All four were productive players through most of their big league careers.  But none of the four were so good that had they come along in the first years of integration they would have been given the opportunity to compete for a position as a regular on a major league team at the expense of a white player.  According to the WAR metric, in their collective fifty years in the major leagues, only Gilliam (in 1956 and 1963) and Wills (in 1962 and 1965) played at or close to All-Star level, contributing at least 5 wins above what would be expected of a replacement-level player.  Of the four, only Wills received any Hall of Fame votes by the Baseball Writers Association of America, and though he was on the BBWAA ballot all fifteen years of eligibility, Wills never came close to the threshold for Cooperstown immortality.

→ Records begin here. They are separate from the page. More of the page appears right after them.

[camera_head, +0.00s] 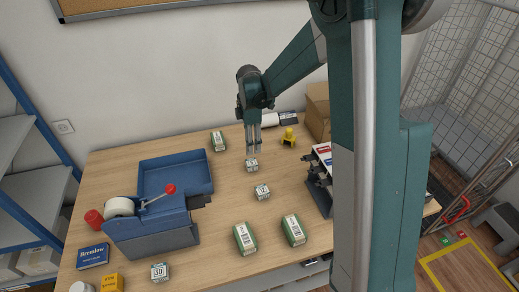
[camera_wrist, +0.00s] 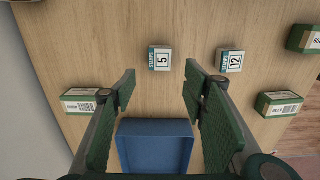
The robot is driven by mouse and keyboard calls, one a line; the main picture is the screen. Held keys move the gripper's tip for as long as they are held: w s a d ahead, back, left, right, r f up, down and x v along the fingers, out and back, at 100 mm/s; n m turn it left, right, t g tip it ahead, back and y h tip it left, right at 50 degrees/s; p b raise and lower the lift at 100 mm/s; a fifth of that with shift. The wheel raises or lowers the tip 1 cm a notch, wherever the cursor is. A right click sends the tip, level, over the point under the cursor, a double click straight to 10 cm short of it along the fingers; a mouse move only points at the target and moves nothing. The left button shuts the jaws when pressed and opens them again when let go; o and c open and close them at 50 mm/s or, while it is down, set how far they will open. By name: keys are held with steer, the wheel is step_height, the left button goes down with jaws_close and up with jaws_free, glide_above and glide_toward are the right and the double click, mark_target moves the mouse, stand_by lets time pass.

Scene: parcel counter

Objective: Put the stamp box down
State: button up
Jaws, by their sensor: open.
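Several small white-and-teal stamp boxes with printed numbers are on the wooden counter. The stamp box marked 5 (camera_wrist: 160,59) lies just beyond my fingertips in the wrist view, in line with the gap between them; the head view shows it (camera_head: 252,166) on the counter below my gripper (camera_head: 253,152). My gripper (camera_wrist: 160,75) is open, with nothing between its fingers. The stamp box marked 12 (camera_wrist: 230,62) sits beside it, nearer the front in the head view (camera_head: 262,192). Another, marked 30 (camera_head: 160,272), is at the front left. Whether my fingertips touch the 5 box is not clear.
A blue tray (camera_head: 203,178) stands left of my gripper, behind a tape dispenser (camera_head: 150,238). Green-and-white boxes lie at the back (camera_head: 218,141) and front (camera_head: 245,238). A yellow object (camera_head: 289,137) and cardboard box (camera_head: 317,112) are back right. The counter's middle is mostly clear.

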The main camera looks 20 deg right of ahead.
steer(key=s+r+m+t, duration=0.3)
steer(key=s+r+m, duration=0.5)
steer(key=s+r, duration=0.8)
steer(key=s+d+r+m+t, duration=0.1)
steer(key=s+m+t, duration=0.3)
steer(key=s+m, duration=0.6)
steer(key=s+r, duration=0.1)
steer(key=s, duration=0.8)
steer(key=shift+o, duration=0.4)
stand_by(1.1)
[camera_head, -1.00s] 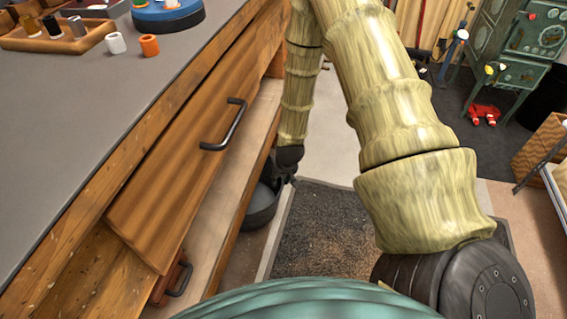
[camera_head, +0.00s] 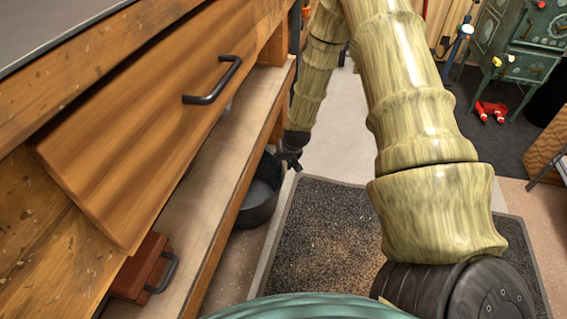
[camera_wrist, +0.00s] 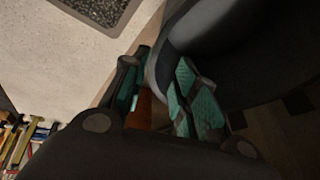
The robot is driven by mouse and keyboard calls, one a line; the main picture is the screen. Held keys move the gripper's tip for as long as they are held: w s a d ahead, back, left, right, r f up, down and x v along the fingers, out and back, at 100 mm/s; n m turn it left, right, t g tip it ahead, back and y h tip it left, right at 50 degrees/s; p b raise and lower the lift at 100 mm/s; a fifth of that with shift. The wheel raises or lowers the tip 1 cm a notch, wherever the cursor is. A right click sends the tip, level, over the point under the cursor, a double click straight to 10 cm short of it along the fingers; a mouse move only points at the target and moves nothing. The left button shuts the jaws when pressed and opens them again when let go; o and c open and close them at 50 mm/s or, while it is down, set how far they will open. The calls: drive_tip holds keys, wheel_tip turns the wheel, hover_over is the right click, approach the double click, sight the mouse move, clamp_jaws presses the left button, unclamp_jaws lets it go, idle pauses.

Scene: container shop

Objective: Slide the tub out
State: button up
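The tub (camera_head: 262,203) is round and dark grey, on the floor under the workbench's lower shelf, partly hidden by the shelf edge. In the wrist view the tub (camera_wrist: 235,50) fills the upper right. My gripper (camera_head: 292,160) is at the tub's upper right rim in the head view. In the wrist view the fingers of my gripper (camera_wrist: 155,92) stand apart, with teal pads. The tub's wall edge shows between them, one finger over the inside and one outside. A gap shows beside the outer finger. Firm contact cannot be seen.
The workbench has a slanted drawer front (camera_head: 140,130) with a black handle, above a lower shelf (camera_head: 190,205). A red-brown box (camera_head: 140,270) sits below at left. A dark mat (camera_head: 330,235) lies right of the tub, on open floor. A green stove (camera_head: 515,60) stands at the far right.

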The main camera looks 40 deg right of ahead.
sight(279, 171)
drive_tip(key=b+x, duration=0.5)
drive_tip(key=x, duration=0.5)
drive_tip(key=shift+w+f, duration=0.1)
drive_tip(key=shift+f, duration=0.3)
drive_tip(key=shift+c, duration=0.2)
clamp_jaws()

It was almost certainly necessary for Jackie Robinson and his fellow trailblazers to be far better than the typical (white) major league player for them to win and hold onto starting roles before blacks became accepted in major league baseball.  But integration could only be consolidated once teams allowed any black player with potential major league ability to realistically compete for a starting position.  It was the 1959 Los Angeles Dodgers winning the pennant and World Series with Robinson, Campanella, and Newcombe no longer in Dodger blue but four blacks (Jim Gilliam, Charlie Neal, Johnny Roseboro, and Maury Wills) who were not close to being elite players that paved the way for major league baseball's broader acceptance, based on merit, of African Americans and black Latinos--not just superstars and a token handful of others--in starting positions.

The powers that be in major league baseball surely took notice, including teams that even by 1959 were slow-walking integration (even though it was obvious by now there was no going back to segregated baseball).  Because, even for an ownership group that was in general not enlightened about racial diversity, still less about equality, winning was the bottom line.